Local leaders in Minneapolis and St Paul moved to reassure Somali residents after reports of a major federal immigration operation, while Democrats including Representative Ilhan Omar, accused the White House of turning a fraud crackdown into an ethnicised immigration dragnet.
The confrontation escalated again as the administration froze, or threatened to freeze, key childcare funding streams to Minnesota while citing fraud allegations involving day care centres, a move state officials called politically charged and disruptive to working families.
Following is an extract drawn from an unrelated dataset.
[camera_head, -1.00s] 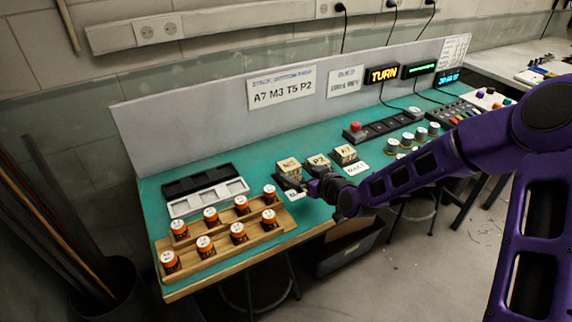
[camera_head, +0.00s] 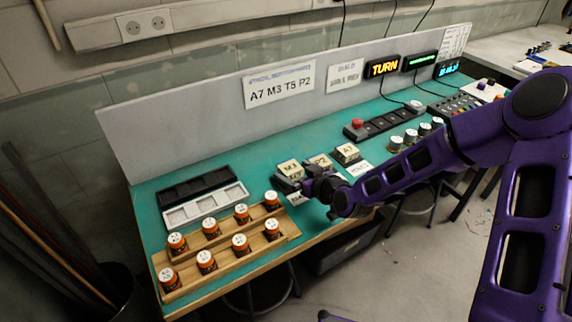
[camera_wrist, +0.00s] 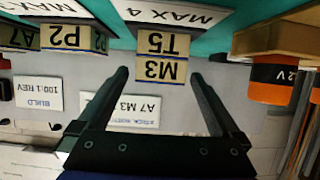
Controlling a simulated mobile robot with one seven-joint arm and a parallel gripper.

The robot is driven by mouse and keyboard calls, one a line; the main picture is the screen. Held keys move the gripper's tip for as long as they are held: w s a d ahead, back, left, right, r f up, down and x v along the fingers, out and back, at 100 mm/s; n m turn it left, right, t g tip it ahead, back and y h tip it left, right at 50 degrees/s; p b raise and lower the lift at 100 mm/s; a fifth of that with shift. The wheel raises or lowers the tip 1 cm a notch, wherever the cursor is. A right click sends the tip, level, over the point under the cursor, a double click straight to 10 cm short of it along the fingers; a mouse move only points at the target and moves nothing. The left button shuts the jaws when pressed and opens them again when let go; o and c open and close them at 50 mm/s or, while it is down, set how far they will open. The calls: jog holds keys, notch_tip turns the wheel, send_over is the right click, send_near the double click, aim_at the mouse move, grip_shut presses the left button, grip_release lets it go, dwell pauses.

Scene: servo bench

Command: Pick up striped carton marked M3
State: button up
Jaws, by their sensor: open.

Put these strands together, Venezuela’s decapitation raid, strikes in Nigeria, minerals linked peacemaking in Congo, maximal support for Israel coupled with territorial talk in Gaza, pressure politics around Greenland and the Panama Canal, transactional bargaining over Ukraine, and tariff wars aimed at allies, and a coherent picture emerges.
Trump is not withdrawing from the world. He is engaging with it more coercively, more openly, and more personally. He is taking the logic of America First and projecting it outward as a governing principle: American power is to be used to compel outcomes, secure resources, and punish defiance. Supporters argue that the old order was already failing, that Russia invaded
Ukraine, China expanded influence, Iran armed proxies, international institutions stalled, and migration surged. Trump, they say, is responding to reality rather than to liberal fantasy.
Critics respond that realism is not the same as recklessness, and that a superpower’s behaviour defines what becomes normal.
Trump may insist that dominance prevents bigger wars. But analysts also argue that dominance can also provoke, deter, or it can teach other powers to gamble that the international system is too fractured to enforce its own rules.
In Caracas, the gamble is already underway. And the world Trump is reshaping increasingly echoes his own image: less stable, less predictable, and more afraid.